In “an academic system transformed by 2008,” he writes, “and then again by 2020,” the already “decade-long crisis in employment, with the number of tenure-track jobs diminishing every year and a transition to adjunct or otherwise precarious labor well under way” now poses an existential threat to the discipline through the potential destruction of the remaining “infrastructure of training from one generation to the next.” The threat to how the field reproduces its professional expertise is also a threat to “the counterflow of ideas and practices from the young to the old” so that “academic discussions don’t calcify into a liturgy or disappear altogether.” There now looms the possibility of “an extinction event in the history of knowledge.”
The degree to which other disciplines may be similarly threatened is not a question the book takes up. Although Kramnick occasionally refers to his area of concern as “the literary humanities,” his emphasis falls on identifying the core practice or method that defines literary criticism in particular. A discipline engages with “a part of the world that is presumed to be important for collective flourishing … whether its domain is numbers or networks or novels.”
Articulating the place of literature in “collective human flourishing”—or specifying what distinguishes literature from other kinds of written language, for that matter— falls outside Kramnick’s project at hand. Bracketing such questions (each of them taken up elsewhere, at great length, by colleagues in great numbers) gives the book its quality of extreme concentration and lucidity in the pursuit of the common element in thriving academic literary criticism: the element that must be preserved, lest the whole discipline disappear.
Identifying such a core element, given extreme heterogeneity of interests, theories and kinds of literary works taken up by literary scholars (see any Modern Language Association convention program) is a herculean task. The name he gives that common element is misleadingly familiar: “close reading,” a term to which Kramnick attaches a distinctive connotation. In ordinary usage, it “appears to imply a particularly intense version of the ordinary practice of reading,” he writes, “an especially hard concentration on the written word”—a slowing-down of “the mind’s rapid decoding of the arbitrary symbols that compose a language” to focus on patterns, implications, contradictions and other elements of the text’s meaning-making processes.
So construed, close reading is defined by the eye, whereas the specific character of close reading as a method within academic literary criticism, in Kramnick’s reckoning, involves the hand, which weaves together the literary text’s language and that of the critic writing about it.
Close reading is productive. It “is craftwork in a literal sense,” he writes. “It is something one does or makes with one’s hands, and its mode of attention is a kind of dexterity.”
“Craft” implies more than a set of skills. A craft is carried out and transmitted by a community of competent practitioners, at varying levels of proficiency; the transmission of skill is accompanied by that of standards and of the aptitude to recognize excellence and originality when they appear.

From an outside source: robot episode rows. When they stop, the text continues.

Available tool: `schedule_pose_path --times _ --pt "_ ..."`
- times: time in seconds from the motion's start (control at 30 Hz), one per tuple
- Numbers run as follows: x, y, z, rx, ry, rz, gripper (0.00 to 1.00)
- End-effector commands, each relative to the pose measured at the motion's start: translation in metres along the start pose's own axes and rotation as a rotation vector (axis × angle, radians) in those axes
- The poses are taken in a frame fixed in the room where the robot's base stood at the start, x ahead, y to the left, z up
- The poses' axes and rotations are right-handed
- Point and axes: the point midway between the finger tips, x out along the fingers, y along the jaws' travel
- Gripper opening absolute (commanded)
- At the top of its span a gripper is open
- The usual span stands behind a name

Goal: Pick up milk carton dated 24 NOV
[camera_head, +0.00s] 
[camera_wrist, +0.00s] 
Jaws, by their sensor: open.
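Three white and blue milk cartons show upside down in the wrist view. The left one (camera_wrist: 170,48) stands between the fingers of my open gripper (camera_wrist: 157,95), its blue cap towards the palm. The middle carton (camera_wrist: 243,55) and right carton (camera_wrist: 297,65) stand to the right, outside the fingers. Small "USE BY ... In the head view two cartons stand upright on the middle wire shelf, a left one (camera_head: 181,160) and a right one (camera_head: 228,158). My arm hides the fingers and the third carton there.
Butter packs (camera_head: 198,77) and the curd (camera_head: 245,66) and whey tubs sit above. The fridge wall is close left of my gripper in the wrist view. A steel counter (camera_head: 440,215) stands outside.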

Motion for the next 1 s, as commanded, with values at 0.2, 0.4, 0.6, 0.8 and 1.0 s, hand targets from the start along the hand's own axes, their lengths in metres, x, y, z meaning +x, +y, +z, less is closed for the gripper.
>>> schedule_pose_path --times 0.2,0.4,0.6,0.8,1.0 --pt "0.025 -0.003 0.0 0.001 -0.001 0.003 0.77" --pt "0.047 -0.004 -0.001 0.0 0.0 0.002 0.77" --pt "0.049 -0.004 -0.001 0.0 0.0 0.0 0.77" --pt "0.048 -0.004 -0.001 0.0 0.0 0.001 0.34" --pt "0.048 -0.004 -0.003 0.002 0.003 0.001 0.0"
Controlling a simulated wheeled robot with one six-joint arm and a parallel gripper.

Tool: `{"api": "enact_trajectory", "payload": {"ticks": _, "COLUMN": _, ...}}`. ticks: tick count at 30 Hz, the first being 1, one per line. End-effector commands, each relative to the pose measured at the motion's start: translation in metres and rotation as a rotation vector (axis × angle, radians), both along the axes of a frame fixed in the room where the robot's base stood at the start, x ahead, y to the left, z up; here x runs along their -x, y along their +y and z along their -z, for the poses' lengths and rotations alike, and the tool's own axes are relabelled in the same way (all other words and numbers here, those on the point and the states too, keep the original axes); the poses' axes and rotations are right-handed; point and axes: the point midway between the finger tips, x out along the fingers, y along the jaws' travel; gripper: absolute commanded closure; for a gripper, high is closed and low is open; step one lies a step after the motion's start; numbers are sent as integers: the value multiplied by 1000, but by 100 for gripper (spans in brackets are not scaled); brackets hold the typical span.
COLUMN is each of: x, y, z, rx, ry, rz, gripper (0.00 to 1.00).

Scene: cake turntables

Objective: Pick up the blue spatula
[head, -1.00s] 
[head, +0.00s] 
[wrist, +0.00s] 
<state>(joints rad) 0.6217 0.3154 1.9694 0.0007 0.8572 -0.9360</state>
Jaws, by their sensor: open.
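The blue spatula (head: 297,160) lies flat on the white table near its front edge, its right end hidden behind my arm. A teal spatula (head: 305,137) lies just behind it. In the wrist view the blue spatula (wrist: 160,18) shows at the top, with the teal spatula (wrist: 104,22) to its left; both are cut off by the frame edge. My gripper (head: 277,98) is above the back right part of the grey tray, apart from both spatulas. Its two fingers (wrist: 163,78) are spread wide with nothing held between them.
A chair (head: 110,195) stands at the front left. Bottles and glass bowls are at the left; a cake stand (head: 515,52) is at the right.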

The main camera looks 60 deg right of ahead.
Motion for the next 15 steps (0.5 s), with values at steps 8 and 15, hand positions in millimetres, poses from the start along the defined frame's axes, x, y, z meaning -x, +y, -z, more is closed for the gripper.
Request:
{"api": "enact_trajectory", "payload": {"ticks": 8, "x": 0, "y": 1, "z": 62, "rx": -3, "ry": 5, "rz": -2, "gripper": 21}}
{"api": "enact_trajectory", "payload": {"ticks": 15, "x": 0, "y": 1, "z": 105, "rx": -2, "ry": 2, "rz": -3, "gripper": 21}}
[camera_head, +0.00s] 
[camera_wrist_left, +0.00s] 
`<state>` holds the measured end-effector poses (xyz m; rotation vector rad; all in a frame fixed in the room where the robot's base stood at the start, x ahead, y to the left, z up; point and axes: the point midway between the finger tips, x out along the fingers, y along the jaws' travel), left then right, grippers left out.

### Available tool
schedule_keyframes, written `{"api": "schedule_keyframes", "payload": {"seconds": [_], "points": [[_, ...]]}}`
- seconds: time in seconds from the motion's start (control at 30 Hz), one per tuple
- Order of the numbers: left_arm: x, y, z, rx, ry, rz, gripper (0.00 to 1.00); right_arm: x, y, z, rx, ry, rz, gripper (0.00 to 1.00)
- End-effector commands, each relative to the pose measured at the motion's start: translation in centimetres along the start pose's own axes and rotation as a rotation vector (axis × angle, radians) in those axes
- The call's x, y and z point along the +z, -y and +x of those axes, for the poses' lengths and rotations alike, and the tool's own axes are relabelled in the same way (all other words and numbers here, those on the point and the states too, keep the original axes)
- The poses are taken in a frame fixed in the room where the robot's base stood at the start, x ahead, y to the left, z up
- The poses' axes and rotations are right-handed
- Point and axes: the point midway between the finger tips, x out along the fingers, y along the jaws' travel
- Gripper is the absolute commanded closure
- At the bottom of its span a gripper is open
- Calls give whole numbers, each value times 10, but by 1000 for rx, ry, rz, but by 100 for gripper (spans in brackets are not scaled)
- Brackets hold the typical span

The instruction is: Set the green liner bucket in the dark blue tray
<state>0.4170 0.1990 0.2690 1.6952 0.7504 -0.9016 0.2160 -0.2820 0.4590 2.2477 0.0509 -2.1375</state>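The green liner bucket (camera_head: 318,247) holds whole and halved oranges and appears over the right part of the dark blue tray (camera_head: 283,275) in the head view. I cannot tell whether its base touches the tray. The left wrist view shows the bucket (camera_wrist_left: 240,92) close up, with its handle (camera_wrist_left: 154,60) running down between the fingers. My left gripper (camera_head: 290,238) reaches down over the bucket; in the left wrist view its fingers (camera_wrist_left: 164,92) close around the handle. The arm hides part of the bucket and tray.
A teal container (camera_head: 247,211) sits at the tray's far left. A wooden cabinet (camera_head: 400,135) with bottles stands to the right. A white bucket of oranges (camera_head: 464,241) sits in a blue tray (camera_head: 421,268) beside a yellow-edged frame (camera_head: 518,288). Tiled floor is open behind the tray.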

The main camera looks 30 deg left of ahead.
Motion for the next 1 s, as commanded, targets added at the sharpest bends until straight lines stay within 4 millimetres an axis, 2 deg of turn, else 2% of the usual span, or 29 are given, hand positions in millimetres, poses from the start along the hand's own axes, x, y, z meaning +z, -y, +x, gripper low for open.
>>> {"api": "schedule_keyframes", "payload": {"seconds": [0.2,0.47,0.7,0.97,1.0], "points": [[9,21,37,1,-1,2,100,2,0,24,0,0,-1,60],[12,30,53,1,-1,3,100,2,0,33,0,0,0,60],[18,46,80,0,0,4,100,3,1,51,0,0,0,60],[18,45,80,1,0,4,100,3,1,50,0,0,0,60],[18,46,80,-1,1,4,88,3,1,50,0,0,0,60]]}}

Rallying literary studies around a redefinition of the discipline as a form of intellectual craftsmanship (one practiced in common by scholars who overall share very little else in terms of shared interests) will not slow what the author calls the “many-pronged catastrophe” of the humanities, now well into its third decade. When Barthes wrote his pamphlet, the humanities was the beneficiary of an incredible pace of university expansion that had helped create—among other things— a public interested in following debates within the humanities. The economic and intellectual environment that Kramnick’s short volume responds to is in all respects more constricted; his argument (even in the very attenuated form I have presented it) is directed at the small public likely to recognize the nod to earlier debates in its title.
But it merits attention beyond its field. “What would be lost in the event of close reading’s passing,” Kramnick writes, “would be the equivalent of what would be lost from any other field of study should its proprietary method vanish from the world: a way of knowing, a way of orienting oneself to objects of interest, a way of saying to others that this esoteric piece of social and physical reality calls out to us as worth our time.”